- **WRITTEN REQUEST**
Begin with the line holding "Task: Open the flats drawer", end with the line holding "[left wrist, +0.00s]", and repeat every line in between exactly, without pictures.
## Begin PROVIDED INFORMATION
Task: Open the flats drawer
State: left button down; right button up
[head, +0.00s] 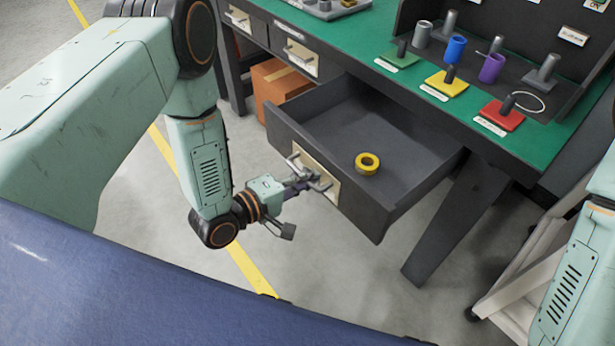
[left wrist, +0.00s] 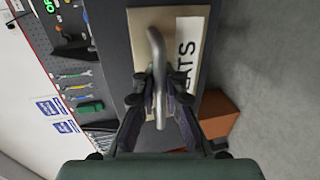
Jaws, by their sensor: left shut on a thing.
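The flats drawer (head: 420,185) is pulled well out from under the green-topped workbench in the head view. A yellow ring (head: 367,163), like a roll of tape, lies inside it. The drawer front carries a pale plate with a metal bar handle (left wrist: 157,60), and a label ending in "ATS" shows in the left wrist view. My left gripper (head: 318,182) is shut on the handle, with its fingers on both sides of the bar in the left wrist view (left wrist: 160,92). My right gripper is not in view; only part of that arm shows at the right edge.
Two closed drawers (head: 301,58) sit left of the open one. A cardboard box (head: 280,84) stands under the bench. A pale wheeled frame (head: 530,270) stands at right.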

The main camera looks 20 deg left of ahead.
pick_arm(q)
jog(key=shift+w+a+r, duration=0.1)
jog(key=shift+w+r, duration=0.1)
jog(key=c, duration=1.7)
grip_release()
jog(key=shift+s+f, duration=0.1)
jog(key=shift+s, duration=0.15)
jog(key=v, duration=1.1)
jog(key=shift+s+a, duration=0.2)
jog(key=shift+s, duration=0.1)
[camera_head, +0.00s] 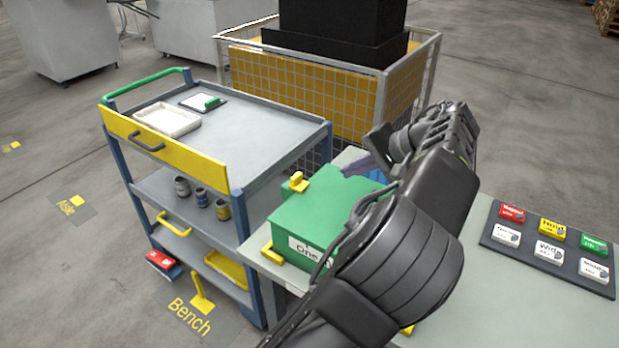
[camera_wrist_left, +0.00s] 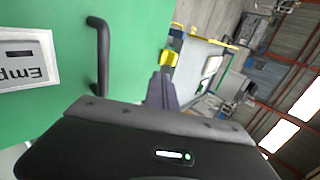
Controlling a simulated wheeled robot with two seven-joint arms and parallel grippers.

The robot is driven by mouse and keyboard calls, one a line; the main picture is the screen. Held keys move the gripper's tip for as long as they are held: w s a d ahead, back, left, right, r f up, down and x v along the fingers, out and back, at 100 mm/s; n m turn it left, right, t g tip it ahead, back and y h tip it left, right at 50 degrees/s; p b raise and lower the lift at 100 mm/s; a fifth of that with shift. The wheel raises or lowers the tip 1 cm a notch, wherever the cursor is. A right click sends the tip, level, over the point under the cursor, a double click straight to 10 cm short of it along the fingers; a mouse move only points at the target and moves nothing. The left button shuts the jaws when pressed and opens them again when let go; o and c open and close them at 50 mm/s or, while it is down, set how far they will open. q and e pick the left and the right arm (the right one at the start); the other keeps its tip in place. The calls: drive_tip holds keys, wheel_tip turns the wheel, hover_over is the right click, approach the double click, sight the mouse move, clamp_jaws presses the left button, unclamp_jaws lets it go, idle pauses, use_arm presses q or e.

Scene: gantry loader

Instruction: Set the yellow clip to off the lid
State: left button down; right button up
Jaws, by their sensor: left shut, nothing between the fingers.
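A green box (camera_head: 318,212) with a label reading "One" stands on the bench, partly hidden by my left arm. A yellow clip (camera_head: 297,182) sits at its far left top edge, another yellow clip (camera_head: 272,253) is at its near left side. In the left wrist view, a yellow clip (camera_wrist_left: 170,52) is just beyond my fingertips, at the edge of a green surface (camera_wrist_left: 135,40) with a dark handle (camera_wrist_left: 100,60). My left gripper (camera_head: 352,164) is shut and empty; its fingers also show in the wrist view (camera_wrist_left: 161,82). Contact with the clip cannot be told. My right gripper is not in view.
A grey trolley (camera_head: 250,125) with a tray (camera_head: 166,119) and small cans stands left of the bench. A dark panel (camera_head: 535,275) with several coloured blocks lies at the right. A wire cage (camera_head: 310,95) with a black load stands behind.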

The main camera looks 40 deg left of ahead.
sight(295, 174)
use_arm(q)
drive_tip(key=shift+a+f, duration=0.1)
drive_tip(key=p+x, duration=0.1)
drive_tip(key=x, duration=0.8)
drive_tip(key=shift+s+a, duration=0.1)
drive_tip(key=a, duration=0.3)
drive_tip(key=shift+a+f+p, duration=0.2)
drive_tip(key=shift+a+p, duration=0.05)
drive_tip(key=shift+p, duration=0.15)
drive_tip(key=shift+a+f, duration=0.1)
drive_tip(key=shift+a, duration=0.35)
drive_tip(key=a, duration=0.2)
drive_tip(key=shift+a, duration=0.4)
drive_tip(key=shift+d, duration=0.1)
## End PROVIDED INFORMATION
## Begin PROVIDED INFORMATION
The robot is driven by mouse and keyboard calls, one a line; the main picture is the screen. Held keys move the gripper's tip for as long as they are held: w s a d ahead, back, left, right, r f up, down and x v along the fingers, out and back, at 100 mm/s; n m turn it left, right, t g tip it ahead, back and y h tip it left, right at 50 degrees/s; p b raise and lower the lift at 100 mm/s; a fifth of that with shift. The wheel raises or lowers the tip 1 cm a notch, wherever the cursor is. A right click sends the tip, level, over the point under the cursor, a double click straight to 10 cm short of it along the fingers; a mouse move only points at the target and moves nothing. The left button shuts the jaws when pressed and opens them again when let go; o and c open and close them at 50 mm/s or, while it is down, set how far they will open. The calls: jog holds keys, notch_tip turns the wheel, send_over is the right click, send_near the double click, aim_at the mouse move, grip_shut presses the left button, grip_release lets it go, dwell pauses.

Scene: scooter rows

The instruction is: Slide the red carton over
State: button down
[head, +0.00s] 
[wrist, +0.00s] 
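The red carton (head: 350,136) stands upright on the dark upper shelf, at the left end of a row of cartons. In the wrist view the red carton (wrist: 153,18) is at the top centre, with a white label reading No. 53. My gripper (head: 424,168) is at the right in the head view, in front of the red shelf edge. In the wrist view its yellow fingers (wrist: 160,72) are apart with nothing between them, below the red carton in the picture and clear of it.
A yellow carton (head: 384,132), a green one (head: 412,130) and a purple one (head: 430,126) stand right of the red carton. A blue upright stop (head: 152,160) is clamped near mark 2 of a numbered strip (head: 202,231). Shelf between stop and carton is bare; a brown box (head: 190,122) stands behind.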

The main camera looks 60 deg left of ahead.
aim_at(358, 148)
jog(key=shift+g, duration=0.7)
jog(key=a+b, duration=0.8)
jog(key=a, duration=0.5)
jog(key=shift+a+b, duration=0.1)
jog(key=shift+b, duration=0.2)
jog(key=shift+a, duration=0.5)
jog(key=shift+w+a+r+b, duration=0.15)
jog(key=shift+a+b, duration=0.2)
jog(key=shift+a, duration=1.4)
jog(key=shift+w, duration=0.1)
## End PROVIDED INFORMATION
- **THE COMPLETED TASK**
Task: Open the flats drawer
State: left button down; right button up
[head, +0.00s] 
[left wrist, +0.00s] 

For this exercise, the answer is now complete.